Vários dos treinadores também usaram a análise de movimento em sua avaliação de recrutas, colocando-os em vários exercícios para medir força, flexibilidade e agilidade. Isso foi um pouco surpreendente para mim, mas parece ser outra maneira de prever o sucesso futuro, talvez tendo uma sensação de risco de lesão (embora eu permaneça cético em relação a essa noção em geral).
Depois de ler os dois artigos, fico com duas visões concorrentes de talento. A visão minimalista é a que afirmei no topo: é o quão rápido você pode correr sem treinar e o quanto você melhora com o treino. Em teoria, ambos os parâmetros são mensuráveis.

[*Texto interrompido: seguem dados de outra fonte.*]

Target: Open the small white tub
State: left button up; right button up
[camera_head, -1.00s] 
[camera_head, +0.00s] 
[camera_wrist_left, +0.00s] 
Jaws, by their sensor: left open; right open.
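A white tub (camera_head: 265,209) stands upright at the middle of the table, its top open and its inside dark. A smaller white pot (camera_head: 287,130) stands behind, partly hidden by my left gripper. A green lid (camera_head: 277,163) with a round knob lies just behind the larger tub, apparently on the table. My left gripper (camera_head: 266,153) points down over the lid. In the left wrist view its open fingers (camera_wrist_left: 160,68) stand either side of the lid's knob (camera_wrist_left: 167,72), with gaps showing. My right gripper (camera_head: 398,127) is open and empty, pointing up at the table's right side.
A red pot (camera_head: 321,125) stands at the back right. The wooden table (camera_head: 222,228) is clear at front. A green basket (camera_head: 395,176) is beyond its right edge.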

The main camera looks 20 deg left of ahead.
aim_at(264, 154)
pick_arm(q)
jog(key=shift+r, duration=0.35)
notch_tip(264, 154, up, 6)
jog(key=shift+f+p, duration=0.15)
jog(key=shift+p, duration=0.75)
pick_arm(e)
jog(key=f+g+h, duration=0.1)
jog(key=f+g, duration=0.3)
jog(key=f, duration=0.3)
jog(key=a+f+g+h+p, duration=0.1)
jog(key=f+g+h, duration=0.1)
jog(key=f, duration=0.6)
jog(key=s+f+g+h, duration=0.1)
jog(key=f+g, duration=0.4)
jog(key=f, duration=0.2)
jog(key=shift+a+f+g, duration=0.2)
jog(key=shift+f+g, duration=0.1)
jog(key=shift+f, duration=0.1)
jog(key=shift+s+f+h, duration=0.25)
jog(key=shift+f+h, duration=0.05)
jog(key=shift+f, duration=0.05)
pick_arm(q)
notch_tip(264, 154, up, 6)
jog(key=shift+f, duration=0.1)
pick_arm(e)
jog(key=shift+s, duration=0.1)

Mas ele omite muitos outros fatores que contribuem para a rapidez com que alguém acabará correndo, então não é de surpreender que nenhum dos treinadores do estudo subscreva uma definição tão restrita.
A visão maximalista é que o talento é tudo o que permite que você responda à pergunta: “Supondo que eles façam tudo certo, quão rápido esse corredor estará em (digamos) cinco anos?” É mentalidade e biomecânica e tipo de fibra muscular e fogo na barriga e todas as outras coisas que o olho do treinador pode ou não aprender a captar com décadas de experiência. Isso é realmente o que nos interessa, mas não é mensurável e nem mesmo definível.
Essas questões são importantes, argumentam Johnston e Baker, porque a maneira como pensamos e falamos sobre talento tem repercussões em como os atletas são desenvolvidos – e, em muitos casos, quem continua jogando. “Se o talento não pode ser visto ou medido com confiabilidade ou validade”, eles escrevem, “qual o propósito de um treinador usar esse termo ao identificar a adequação de um atleta ao seu programa?” Não é que o talento não exista. Sim. Mas é uma pena se julgamentos nebulosos sobre talento – ou a falta dele – acabarem afastando as pessoas do esporte antes de explorarem completamente seu potencial. Afinal, como observou certa vez o ex-recordista norte-americano George Malley: “Quanto mais eu corria, mais talentoso eu me tornava”.